M. le président. Quel est l’avis de la commission ?
M. Ronan Kerdraon, rapporteur. La commission, constatant que le Gouvernement et le groupe CRC proposent de lever le gage, ne souhaite pas faire durer plus longtemps le suspense : elle a émis un avis favorable.
M. le président. Je mets aux voix les amendements identiques nos 3 et 7.
(Les amendements sont adoptés.)
M. le président. L'amendement n° 4, présenté par Mme Pasquet, M. Watrin, Mmes Cohen et David, M. Fischer et les membres du groupe communiste républicain et citoyen, est ainsi libellé :
Après l’article 2
Insérer un article additionnel ainsi rédigé :
Dans les six mois qui suivent l’adoption de la présente loi, le Gouvernement engage une campagne médiatique à destination du grand public, portant sur l’utilisation frauduleuse des cartes de stationnement visées à l’article L. 241-3-2 du code de l’action sociale et des familles ainsi que sur l’utilisation illégale des places réservées aux titulaires de cette carte.
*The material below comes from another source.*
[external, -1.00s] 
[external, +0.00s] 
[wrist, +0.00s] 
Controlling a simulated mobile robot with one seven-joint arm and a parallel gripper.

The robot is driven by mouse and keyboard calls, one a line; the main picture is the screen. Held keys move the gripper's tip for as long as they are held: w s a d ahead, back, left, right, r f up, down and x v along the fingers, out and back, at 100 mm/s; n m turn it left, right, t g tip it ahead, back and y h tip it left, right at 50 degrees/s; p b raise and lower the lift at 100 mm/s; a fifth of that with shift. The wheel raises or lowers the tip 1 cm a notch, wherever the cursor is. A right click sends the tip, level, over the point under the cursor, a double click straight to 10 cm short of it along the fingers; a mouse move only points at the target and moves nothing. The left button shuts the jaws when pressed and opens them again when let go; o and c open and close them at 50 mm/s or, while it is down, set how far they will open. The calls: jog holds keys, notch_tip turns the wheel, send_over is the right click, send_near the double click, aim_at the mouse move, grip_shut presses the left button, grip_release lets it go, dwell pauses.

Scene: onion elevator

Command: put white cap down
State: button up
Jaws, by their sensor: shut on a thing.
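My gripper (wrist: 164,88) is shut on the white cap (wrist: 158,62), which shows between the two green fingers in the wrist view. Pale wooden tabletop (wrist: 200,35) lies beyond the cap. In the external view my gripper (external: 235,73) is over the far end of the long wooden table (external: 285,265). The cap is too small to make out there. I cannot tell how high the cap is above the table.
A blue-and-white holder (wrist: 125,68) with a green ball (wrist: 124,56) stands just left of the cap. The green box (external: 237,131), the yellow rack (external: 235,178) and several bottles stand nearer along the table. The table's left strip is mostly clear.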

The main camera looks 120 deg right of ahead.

La parole est à Mme Isabelle Pasquet.
Mme Isabelle Pasquet. Les associations qui accompagnent les personnes en situation de handicap observent une augmentation importante des cas d’usage frauduleux de la carte de stationnement pour les personnes à mobilité réduite. Ce sujet a également fait l’objet d’un débat important en commission, et beaucoup de nos collègues, toutes sensibilités confondues, se sont émus des conséquences concrètes que ces comportements inciviques pouvaient avoir dans la vie des personnes en situation de handicap.
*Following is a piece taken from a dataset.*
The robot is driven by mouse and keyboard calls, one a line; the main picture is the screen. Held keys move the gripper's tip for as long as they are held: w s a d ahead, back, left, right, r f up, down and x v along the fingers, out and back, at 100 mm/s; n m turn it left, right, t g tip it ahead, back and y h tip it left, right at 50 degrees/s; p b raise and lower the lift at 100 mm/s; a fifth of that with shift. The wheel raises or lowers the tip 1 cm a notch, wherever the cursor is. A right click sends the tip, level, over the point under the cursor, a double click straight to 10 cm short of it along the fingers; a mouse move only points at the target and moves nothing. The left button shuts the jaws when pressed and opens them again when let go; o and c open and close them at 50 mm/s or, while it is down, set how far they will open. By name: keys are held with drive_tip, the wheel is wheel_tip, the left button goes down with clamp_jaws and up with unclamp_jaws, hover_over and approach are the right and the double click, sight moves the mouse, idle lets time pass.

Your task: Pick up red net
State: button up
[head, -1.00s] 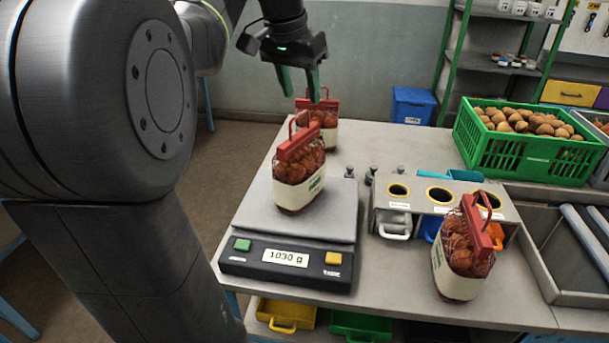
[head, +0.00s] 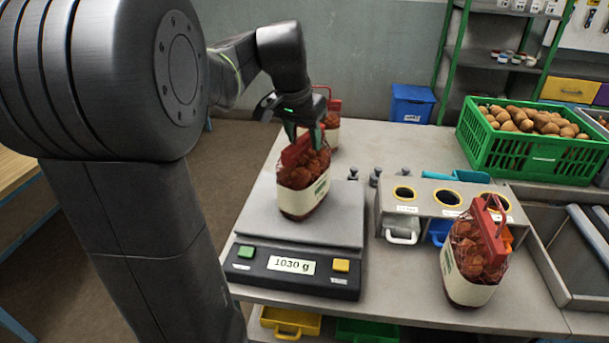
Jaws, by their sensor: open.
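Three red nets of brownish-red produce, each with a red top strip, a handle and a pale label, show in the head view. One red net (head: 303,187) stands on the scale (head: 340,215), which reads 1030 g. Another net (head: 331,132) stands behind it on the table, partly hidden by my gripper and the front net. A third net (head: 470,262) stands at the right front, tilted. My gripper (head: 303,140) is open, pointing down, with its green fingertips at the top strip of the net on the scale. I cannot tell if they touch it.
A grey holder with three round openings (head: 416,218) stands right of the scale, with small weights (head: 375,176) behind it. A green crate of potatoes (head: 520,150) is at the back right. Grey trays (head: 560,255) line the right edge. The back middle of the table is clear.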

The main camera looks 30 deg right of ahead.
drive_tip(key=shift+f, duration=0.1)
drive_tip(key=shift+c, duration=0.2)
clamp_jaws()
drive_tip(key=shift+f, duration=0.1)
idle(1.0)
Ces comportements sont sanctionnés, qu’il s’agisse de l’utilisation indue de places réservées ou de l’utilisation frauduleuse d’une carte de stationnement, punie d’une amende de cinquième catégorie pouvant être majorée en cas de récidive.
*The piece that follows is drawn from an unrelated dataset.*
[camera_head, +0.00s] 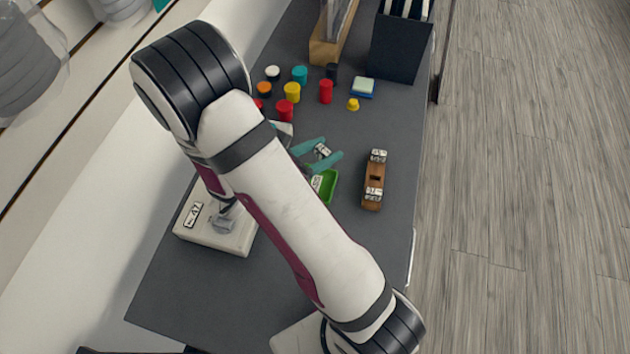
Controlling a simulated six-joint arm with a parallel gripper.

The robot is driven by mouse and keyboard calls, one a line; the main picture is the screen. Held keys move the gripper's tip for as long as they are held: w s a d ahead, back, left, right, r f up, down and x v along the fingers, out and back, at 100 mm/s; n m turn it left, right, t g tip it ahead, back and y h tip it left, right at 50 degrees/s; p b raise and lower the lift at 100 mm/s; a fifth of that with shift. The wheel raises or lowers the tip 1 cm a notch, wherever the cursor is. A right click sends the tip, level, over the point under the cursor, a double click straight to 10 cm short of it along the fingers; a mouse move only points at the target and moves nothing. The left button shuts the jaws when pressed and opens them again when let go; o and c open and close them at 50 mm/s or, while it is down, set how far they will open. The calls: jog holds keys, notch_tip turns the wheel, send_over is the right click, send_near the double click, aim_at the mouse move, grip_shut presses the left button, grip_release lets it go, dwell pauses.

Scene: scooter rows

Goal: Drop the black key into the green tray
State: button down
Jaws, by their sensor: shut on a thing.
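My gripper (322,153), with teal fingers, is shut on a small dark piece with a white label, which I take to be the black key (322,150). The gripper is just above and behind the green tray (328,189) in the picture. The tray lies on the grey table, partly hidden by my arm, and a white label shows at its left part. I cannot tell how high the key is above the table.
A wooden block (373,184) with white-labelled pieces stands right of the tray. A pale box (236,240) labelled A7 is at left. Several coloured caps, a blue-white block (363,87) and a dark holder (400,48) are at the back. The front right of the table is clear.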

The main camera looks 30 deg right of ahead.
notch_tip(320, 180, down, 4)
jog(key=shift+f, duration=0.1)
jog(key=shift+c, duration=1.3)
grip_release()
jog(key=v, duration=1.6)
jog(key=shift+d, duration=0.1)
Par ailleurs, certaines personnes en situation de handicap, soupçonnées de frauder en utilisant une carte de stationnement, sont verbalisées et doivent elles-mêmes apporter la preuve de leur handicap par lettre recommandée, ce qui créé une difficulté supplémentaire pour elles.
Face à cette situation, plutôt que de renforcer notre arsenal répressif, comme cela a déjà été fait voilà six ou sept ans, le groupe CRC est convaincu que des mesures de sensibilisation doivent être prises. Or celles-ci relèvent plus souvent du travail des associations que des pouvoirs publics, alors que les comportements inciviques dont il est question ici brident le droit fondamental des personnes en situation de handicap à se déplacer librement.
C’est pourquoi nous proposons, par le biais de cet amendement, que les pouvoirs publics initient une campagne nationale de sensibilisation sur l’usage frauduleux de la carte de stationnement, comme de l’utilisation irrégulière des places réservées aux titulaires de cette carte.
M. le président. Quel est l’avis de la commission ?
M. Ronan Kerdraon, rapporteur. Cet amendement fait référence à un débat que nous tenons régulièrement sur l’utilisation frauduleuse de la carte de stationnement et l’occupation illégale des places réservées.
On peut comprendre la demande formulée, dans la mesure où les associations constatent toutes – elles l’ont déclaré lors de leur audition par la commission – une recrudescence des pratiques abusives et frauduleuses. Le Gouvernement en est d’ailleurs bien conscient, puisqu’il a lancé, dans le cadre de la modernisation de l’action publique, une réflexion sur les moyens de sécuriser l’utilisation des cartes de stationnement et de mieux contrôler l’identité des bénéficiaires ; Mme la ministre l’a évoqué tout à l’heure.
Parallèlement à ces travaux, il serait effectivement important de sensibiliser nos concitoyens à l’importance d’un comportement civique en la matière. Reste que le débat que nous avons eu hier en commission, qui a été particulièrement riche même s’il a parfois été un peu long, a fait apparaître deux effets contre-productifs : le premier est qu’une campagne de sensibilisation pourrait donner de mauvaises idées à des personnes mal intentionnées, à savoir qu’il est possible d’utiliser frauduleusement ces places ; le second est l’aspect stigmatisant d’une telle campagne pour les titulaires de la carte de stationnement.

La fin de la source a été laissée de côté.